Name: Omkar Nath Raina
Father’s Name: Gwashlal Raina
Date of Birth: 13 June 1949
Date of Assassination: 11 May 1990
Residence: Devi-angan, Srinagar
Survived by: Wife , Daughter who was just (9) years old then, Mother
Among the many unsung protectors of Kashmir’s ancient heritage, Omkar Nath Raina of Devi-angan stands out as a man who refused to look away while the sacred land around the Hari Parbat / Chakreshwari Shrine came under constant threat. Living at the foothills of the historic fort, Raina was known for placing himself in the front ranks whenever groups attempted to encroach upon or occupy the lands attached to the revered temple of Chakreshwari — one of the oldest and holiest sites in Kashmir’s spiritual geography.
He was not merely a resident of the area; he was a vigilant guardian of a sacred legacy.
From his vantage point below the hill, Raina witnessed firsthand the parades, drills, and early mobilisation exercises of budding militants who had begun using the Hari Parbat hilltop as a staging ground. Instead of confronting this growing menace, the government of the day either ignored, enabled, or collaborated, allowing extremist elements to take root while minorities were left vulnerable and exposed.
■ The Night of Fear
One evening in May 1990, long after dusk had settled over the valley, stones began raining down on his home. The attacks continued late into the night.
Raina lived almost entirely surrounded by Muslim neighbours, and as the only Pandit family in that pocket, the message was unmistakable. His wife, child, and elderly mother trembled inside the small house as stones shattered the silence and fear seeped into every corner.
By dawn, Omkar Nath Raina made a painful but necessary decision:
they would leave Srinagar for Jammu.
The pattern across the Valley was unmistakable — Pandits were being singled out, threatened, and eliminated. The stone-pelting had been a warning. He could no longer risk keeping his family in a neighbourhood where the militants’ shadow was growing darker each day.
■ The Abduction
On 11 May 1990, with packed bags and heavy hearts, Raina escorted his wife, nine-year-old daughter, and sixty-year-old mother towards the bus stand. But militants — who had already put him “on notice” — were waiting.
Before he could help his family board the vehicle, he was suddenly seized, torn away from their hands, and dragged off by armed men.
His wife and daughter could do nothing but scream.
His mother could do nothing but watch her son being taken into the nightmarish machinery that had consumed so many men in those months.
■ Torture and Death
The brutality inflicted upon Omkar Nath Raina was horrific.
He was beaten mercilessly, tortured over hours, his face disfigured, and burning cigarettes were pressed repeatedly onto his skin to torment him. His body became a canvas of cruelty — one meant to send a message to every Pandit who dared resist or raise his voice.
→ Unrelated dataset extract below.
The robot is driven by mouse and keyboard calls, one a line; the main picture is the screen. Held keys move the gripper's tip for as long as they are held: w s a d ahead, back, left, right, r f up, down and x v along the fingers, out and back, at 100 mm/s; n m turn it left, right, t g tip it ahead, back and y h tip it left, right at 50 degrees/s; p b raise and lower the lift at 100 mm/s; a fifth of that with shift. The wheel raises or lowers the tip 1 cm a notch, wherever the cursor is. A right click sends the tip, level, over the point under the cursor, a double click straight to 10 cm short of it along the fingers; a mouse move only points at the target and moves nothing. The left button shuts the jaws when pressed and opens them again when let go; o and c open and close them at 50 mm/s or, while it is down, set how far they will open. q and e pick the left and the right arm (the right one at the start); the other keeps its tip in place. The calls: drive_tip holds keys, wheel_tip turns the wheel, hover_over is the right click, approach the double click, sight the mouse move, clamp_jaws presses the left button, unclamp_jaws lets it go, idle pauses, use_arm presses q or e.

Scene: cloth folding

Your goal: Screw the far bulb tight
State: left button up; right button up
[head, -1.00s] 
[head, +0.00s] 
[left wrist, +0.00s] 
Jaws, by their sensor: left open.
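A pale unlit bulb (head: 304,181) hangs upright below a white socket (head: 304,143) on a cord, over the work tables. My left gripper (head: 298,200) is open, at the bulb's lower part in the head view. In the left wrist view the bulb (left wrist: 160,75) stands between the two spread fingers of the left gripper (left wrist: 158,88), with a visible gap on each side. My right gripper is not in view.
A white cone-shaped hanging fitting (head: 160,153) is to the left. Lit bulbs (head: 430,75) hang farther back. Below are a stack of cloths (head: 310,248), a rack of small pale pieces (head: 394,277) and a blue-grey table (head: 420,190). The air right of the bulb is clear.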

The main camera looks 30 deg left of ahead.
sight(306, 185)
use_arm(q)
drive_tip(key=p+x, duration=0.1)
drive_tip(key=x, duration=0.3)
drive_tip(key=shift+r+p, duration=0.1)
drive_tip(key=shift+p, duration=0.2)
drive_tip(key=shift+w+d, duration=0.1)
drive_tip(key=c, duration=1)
His body was eventually discovered at Alijan Road, Soura — violated, abandoned, and mutilated, but bearing the unmistakable marks of a man who refused to surrender his dignity even in death.
■ A Symbol of Resistance and Betrayal
Raina’s killing was not random. It was targeted, symbolic, and purposeful.
He represented three things militants despised:
- A Kashmiri Pandit rooted in heritage
- A witness to their illegal activities
- A man unafraid to defend the sacred spaces of Kashmir
His murder was designed to silence the vigilant and terrorize the remaining Pandit population of Srinagar.
His family — a young wife, a little daughter, and an ageing mother — never recovered from watching him taken away. Like countless displaced families, they carried their trauma into exile, leaving behind not just a home but an entire life.
Why Omkar Nath Raina Must Be Remembered
His story is not simply one more statistic in the long tragedy of 1990.
It is the story of a protector, a witness, and a father whose only crime was refusing to abandon the sacred land of his ancestors.
By preserving his memory, we honour not just a martyr, but a guardian of Kashmir’s civilizational soul.